NCAA takes another blow in court ruling on name, image and likeness

The NCAA’s legal problems regarding its limits on compensation for college athletes continued Thursday, when a federal judge denied its request to dismiss a lawsuit that not only challenges any limits on athletes’ ability to make money from their name, image and likeness, but also brings into play the prospect of athletes getting money from college sports TV rights fees.

The decision by U.S. District Judge Claudia Wilken comes just days after the Supreme Court unanimously ruled in the Alston antitrust case that the NCAA’s rules on athlete compensation are subject to detailed antitrust analysis, and such an analysis showed that the association’s limits on education-related benefits for athletes violate the law.

Wilken also oversaw the district-level proceedings in the Alston case and in the Ed O’Bannon antitrust case.

Her ruling also comes as the NCAA appears headed toward a temporary solution regarding college athletes’ ability to make money from their name, image and likeness (NIL) that will involve many schools setting their own individual policies on the matter, two people familiar with the association’s deliberations told USA TODAY Sports on Wednesday.

Thursday’s decision will give further urgency to the NCAA’s efforts to seek a bill from Congress that would override the array of state NIL laws that have been enacted over the past two years and give it protection from legal challenges to its athlete-compensation rules. It wants a bill to be worded in a way that would retroactively end the case at issue in Thursday’s ruling.

The case was brought on behalf Arizona State swimmer Grant House and Oregon women’s basketball player Sedona Prince and is being directed by the same law firm that brought the Alston case. In addition asking that the NCAA be prevented from having association-wide rules that “restrict the amount of name, image, and likeness compensation available” to athletes, the suit also seeks unspecified damages based on the share of television-rights money and the social media earnings the plaintiffs claim athletes would have received if the NCAA’s current limits on NIL compensation had not existed.

Such a damages award would be in the hundreds of millions of dollars and, under antitrust law, the basic award would be tripled.

In seeking dismissal, the NCAA argued, in part, that the new case was essentially the same as the Alston and O’Bannon cases that already had been decided. However, Wilken wrote that the new allegations. “which the Court must construe in (the plaintiffs’) favor at this juncture, raise the reasonable inference that material differences exist” between the new case and the Alston and O’Bannon cases.

Among those differences, the plaintiff allege, is that the NCAA has "admitted that restrictions on student-athlete compensation should be loosened or eradicated,"  and Wilken ruled that she can take such allegations into consideration in the context of whether to dismiss the case at this stage.

Wilken also noted that while the NCAA argues that the restrictions on athlete compensation are necessary to preserve fan interest in college sports, the plaintiffs allege the NCAA has “granted hundreds of waivers to student-athletes to profit from or use their NIL in contravention of the rules challenged here, and consumer demand for college sports has not decreased.”

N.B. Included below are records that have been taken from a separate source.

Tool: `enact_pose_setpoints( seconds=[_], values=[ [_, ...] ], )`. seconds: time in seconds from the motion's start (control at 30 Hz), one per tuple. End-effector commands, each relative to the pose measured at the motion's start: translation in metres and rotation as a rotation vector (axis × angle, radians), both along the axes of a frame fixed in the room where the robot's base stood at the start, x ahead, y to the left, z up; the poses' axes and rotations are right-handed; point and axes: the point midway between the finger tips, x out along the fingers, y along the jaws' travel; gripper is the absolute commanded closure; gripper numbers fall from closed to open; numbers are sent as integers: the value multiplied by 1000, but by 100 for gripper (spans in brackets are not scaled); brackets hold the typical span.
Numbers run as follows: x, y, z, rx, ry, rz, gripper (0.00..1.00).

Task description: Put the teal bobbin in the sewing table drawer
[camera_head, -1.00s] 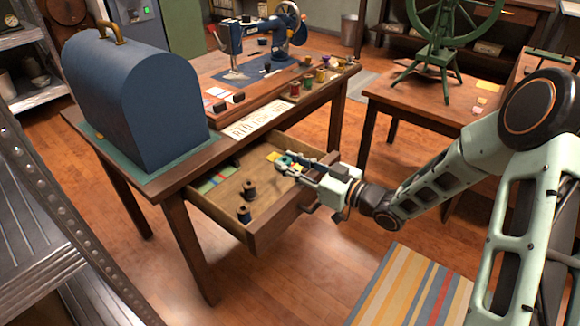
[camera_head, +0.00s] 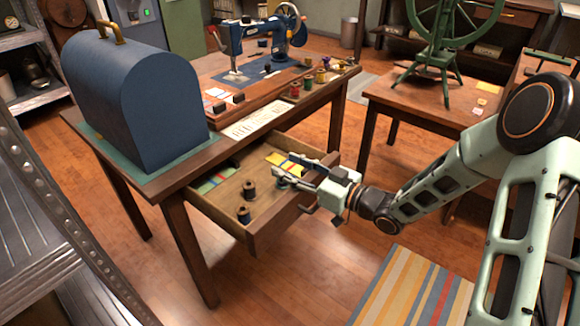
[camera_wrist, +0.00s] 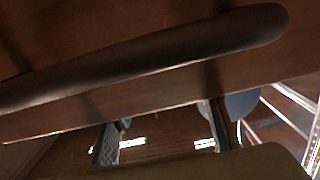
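The sewing table drawer (camera_head: 226,222) is pulled out below the sewing table. My gripper (camera_head: 286,170) is over its right part, near the front panel, with its fingers spread apart. A small teal piece, apparently the teal bobbin (camera_head: 281,182), shows low beside the nearer fingertip, partly hidden; I cannot tell whether it touches the drawer floor. In the wrist view my gripper's two fingers (camera_wrist: 163,138) stand apart with no bobbin visible between them. A dark bar, apparently the drawer handle, crosses above them.
A blue domed case (camera_head: 135,100) and a sewing machine (camera_head: 262,40) stand on the table. A striped rug (camera_head: 415,290) lies on the floor at front right.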

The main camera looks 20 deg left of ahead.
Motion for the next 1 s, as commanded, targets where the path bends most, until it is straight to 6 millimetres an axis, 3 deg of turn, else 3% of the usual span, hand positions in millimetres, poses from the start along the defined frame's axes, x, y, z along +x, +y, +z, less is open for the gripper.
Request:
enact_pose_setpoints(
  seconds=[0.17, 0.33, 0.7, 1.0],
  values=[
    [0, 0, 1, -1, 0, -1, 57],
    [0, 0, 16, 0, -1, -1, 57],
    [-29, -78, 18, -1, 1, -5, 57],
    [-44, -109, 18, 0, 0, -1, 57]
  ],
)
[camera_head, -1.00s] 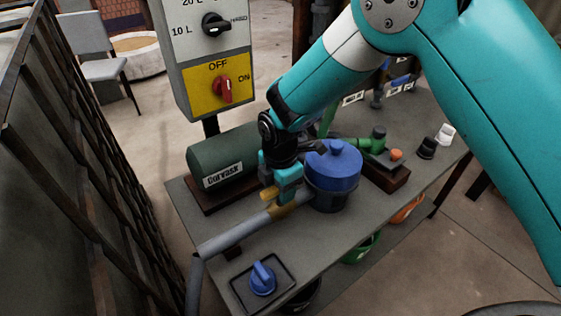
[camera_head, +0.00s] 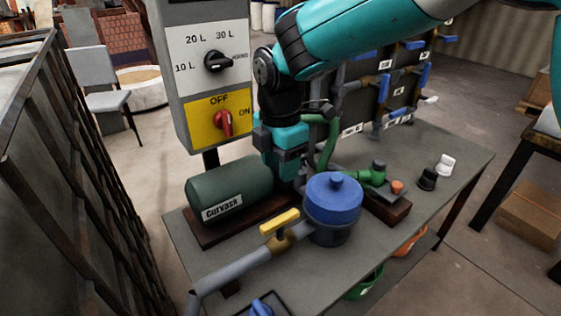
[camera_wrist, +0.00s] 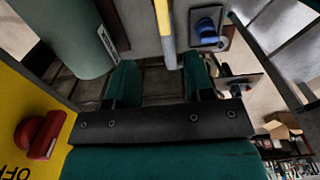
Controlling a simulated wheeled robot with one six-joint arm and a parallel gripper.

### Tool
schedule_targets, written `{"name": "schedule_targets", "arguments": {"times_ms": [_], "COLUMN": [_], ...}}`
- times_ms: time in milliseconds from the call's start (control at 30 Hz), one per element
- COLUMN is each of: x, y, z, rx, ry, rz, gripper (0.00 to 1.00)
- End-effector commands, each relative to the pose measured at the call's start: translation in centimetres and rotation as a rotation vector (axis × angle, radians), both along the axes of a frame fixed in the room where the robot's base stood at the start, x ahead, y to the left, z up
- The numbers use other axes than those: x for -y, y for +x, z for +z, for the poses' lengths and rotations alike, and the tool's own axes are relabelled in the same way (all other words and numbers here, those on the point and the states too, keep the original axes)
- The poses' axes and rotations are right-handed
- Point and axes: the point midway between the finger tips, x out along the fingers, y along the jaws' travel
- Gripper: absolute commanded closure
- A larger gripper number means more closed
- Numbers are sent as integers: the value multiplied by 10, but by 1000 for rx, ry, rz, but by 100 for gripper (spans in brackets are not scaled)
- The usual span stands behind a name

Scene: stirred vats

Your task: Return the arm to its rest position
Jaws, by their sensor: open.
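My gripper (camera_head: 294,178) hangs from my teal arm above the bench, between the green Corvask tank (camera_head: 232,188) and the blue-lidded vessel (camera_head: 333,200). In the wrist view its two teal fingers (camera_wrist: 160,85) stand apart with nothing between them. In the head view its fingertips are partly hidden behind the vessel and tank. The yellow valve handle (camera_head: 280,222) on the grey pipe lies in front of the gripper and apart from it.
A control box (camera_head: 205,75) with a black dial and a red OFF/ON switch (camera_head: 224,122) stands close left of my arm. A panel of blue-handled valves (camera_head: 383,85) stands behind. Black and white caps (camera_head: 445,165) sit on the bench's right. A dark railing (camera_head: 60,180) is at left.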

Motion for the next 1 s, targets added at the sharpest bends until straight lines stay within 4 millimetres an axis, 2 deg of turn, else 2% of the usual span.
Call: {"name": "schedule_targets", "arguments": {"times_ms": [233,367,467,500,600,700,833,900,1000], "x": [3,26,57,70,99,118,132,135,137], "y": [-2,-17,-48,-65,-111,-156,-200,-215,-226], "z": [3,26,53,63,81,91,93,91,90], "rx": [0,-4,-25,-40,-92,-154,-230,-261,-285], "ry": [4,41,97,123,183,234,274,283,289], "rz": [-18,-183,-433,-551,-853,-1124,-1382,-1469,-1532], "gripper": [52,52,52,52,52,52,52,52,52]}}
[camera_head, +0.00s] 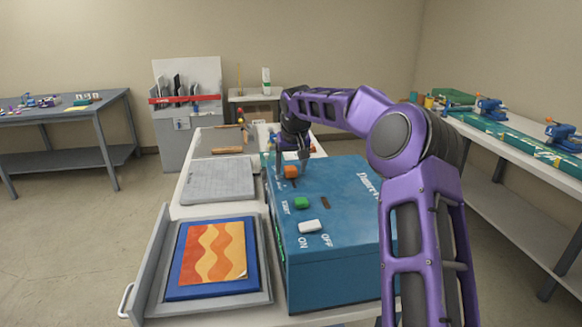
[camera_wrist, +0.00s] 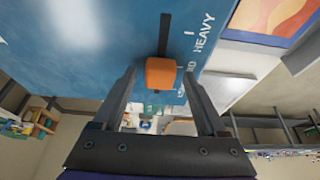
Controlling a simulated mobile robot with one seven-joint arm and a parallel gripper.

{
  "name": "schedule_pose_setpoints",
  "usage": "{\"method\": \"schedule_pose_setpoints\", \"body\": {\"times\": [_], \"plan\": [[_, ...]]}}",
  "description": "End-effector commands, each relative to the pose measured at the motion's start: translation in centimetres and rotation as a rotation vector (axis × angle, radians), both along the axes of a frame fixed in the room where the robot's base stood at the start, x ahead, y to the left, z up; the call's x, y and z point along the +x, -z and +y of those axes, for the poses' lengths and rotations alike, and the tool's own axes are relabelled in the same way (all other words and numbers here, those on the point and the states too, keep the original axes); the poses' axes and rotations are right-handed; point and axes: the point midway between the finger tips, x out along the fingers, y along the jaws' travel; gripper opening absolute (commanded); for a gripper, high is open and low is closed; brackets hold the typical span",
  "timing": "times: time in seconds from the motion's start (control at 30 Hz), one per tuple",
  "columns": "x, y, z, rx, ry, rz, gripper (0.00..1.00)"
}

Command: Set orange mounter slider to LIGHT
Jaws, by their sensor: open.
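The orange slider knob (camera_wrist: 160,73) stands on the top of the blue laminator (camera_wrist: 80,50). Its dark slot (camera_wrist: 164,30) shows on both sides of the knob. HEAVY is printed near the far end in the wrist view; letters of another label lie beside the knob, partly hidden by a finger. I cannot read LIGHT. My gripper (camera_wrist: 159,76) is open, with one finger on each side of the knob; contact is unclear. In the head view the orange knob (camera_head: 291,172) is under my gripper (camera_head: 291,160).
On the laminator (camera_head: 340,255) a green knob (camera_head: 302,203) and a white ON/OFF switch (camera_head: 309,226) sit nearer the camera. A grey tray (camera_head: 155,285) with an orange patterned sheet (camera_head: 213,252) on blue lies to the left. A grey plate (camera_head: 218,180) lies behind the tray.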

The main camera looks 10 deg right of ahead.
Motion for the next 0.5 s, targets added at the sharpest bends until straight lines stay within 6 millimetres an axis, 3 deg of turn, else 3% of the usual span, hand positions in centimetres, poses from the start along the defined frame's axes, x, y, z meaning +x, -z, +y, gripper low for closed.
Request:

She specifically cited the plaintiffs’ allegation that the NCAA granted a waiver to Notre Dame women’s basketball player Arike Ogunbowale to participate in ABC’s Dancing With the Stars “and to accept as much as $325,000 if she won.”

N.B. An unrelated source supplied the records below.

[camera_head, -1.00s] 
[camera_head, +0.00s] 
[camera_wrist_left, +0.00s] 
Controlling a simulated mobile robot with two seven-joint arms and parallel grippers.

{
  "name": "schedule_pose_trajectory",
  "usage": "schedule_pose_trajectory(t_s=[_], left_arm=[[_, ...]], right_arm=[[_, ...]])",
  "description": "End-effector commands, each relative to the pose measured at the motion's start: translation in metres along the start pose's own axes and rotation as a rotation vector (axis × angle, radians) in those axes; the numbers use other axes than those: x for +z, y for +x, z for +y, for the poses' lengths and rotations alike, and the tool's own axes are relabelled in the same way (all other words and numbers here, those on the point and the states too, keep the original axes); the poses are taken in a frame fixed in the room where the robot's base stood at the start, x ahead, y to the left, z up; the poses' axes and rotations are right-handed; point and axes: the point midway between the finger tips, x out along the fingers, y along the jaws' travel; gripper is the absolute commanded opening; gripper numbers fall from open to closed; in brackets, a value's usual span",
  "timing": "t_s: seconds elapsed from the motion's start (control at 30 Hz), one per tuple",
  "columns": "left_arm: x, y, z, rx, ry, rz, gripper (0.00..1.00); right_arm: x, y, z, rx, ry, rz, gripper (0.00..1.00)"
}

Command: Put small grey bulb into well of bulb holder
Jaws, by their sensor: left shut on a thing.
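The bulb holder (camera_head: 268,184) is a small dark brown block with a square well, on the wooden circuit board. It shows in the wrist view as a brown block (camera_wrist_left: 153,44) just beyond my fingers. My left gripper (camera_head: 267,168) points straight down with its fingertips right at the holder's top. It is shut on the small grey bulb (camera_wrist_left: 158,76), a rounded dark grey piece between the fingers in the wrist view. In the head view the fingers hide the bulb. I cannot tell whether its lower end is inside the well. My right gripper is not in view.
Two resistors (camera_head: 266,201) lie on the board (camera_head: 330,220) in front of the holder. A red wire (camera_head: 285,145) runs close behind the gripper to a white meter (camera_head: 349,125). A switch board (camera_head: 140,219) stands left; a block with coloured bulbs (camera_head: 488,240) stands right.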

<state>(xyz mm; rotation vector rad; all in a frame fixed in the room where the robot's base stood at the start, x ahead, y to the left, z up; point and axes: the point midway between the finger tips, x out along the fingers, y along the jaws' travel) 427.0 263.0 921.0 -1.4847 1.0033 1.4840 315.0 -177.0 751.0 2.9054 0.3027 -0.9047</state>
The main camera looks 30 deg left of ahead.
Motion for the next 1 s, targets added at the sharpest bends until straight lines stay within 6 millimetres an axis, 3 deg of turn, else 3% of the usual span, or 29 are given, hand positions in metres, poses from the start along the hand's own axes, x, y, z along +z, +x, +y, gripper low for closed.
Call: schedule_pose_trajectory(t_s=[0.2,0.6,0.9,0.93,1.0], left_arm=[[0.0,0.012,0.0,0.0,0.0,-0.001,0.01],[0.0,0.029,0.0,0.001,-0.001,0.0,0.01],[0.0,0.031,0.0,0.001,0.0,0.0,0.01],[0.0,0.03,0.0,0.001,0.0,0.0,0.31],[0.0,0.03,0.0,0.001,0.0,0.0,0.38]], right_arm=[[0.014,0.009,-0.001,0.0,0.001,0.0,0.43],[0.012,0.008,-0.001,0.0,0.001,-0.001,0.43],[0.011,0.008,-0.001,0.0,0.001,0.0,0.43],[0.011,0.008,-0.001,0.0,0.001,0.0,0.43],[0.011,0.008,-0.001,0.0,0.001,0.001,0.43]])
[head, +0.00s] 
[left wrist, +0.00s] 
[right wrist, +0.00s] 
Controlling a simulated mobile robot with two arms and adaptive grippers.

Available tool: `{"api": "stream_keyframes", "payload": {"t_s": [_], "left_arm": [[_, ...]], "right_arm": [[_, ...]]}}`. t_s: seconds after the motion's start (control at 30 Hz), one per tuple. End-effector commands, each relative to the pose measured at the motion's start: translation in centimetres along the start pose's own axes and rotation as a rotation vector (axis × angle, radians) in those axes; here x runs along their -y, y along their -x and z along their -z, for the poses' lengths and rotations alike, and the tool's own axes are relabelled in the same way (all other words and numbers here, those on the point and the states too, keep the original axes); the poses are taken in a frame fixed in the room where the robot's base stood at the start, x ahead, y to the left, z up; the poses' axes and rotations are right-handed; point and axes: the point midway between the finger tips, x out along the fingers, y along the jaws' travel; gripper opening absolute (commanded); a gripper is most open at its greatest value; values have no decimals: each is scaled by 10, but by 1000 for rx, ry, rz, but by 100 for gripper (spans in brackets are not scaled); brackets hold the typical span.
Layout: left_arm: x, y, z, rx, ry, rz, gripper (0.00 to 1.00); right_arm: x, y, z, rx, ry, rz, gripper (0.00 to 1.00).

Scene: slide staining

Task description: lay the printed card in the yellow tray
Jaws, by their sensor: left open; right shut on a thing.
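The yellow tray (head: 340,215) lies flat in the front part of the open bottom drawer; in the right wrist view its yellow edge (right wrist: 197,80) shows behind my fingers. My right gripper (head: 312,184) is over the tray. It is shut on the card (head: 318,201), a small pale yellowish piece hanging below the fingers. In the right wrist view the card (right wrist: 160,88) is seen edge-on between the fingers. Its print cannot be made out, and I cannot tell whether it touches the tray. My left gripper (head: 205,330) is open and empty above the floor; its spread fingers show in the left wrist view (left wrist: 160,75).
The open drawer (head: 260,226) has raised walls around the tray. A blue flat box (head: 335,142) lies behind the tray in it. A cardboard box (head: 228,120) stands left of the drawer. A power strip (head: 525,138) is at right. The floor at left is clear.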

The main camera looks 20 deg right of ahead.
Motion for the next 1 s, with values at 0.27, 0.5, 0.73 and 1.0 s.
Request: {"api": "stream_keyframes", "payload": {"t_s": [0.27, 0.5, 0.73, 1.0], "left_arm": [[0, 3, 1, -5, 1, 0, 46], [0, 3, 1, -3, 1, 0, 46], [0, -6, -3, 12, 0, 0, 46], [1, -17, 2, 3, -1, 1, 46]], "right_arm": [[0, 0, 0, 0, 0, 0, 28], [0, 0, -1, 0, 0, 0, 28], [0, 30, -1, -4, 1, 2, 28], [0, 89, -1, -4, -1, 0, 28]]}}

More critically for the NCAA, its conferences and schools, Wilken's ruling showed she is willing to consider arguments that college athletes can make a claim that should be able to get money from college-sports TV contracts. The NCAA has argued that the law does not recognize athletes rights to claim that they should be compensated for the use of their NIL in live game broadcasts.

However, Wilken wrote that such an argument, at this stage of the case, is irrelevant.

The plaintiffs'  "allegations are sufficient to raise the reasonable inference that competition among schools and conferences would increase in the absence of the challenged rules, and that this increased competition would incentivize schools and conferences to share their broadcasting and other commercial revenue with student-athletes even if the student-athletes lacked publicity rights in broadcasts. These allegations are sufficient to claim injury in fact at this juncture."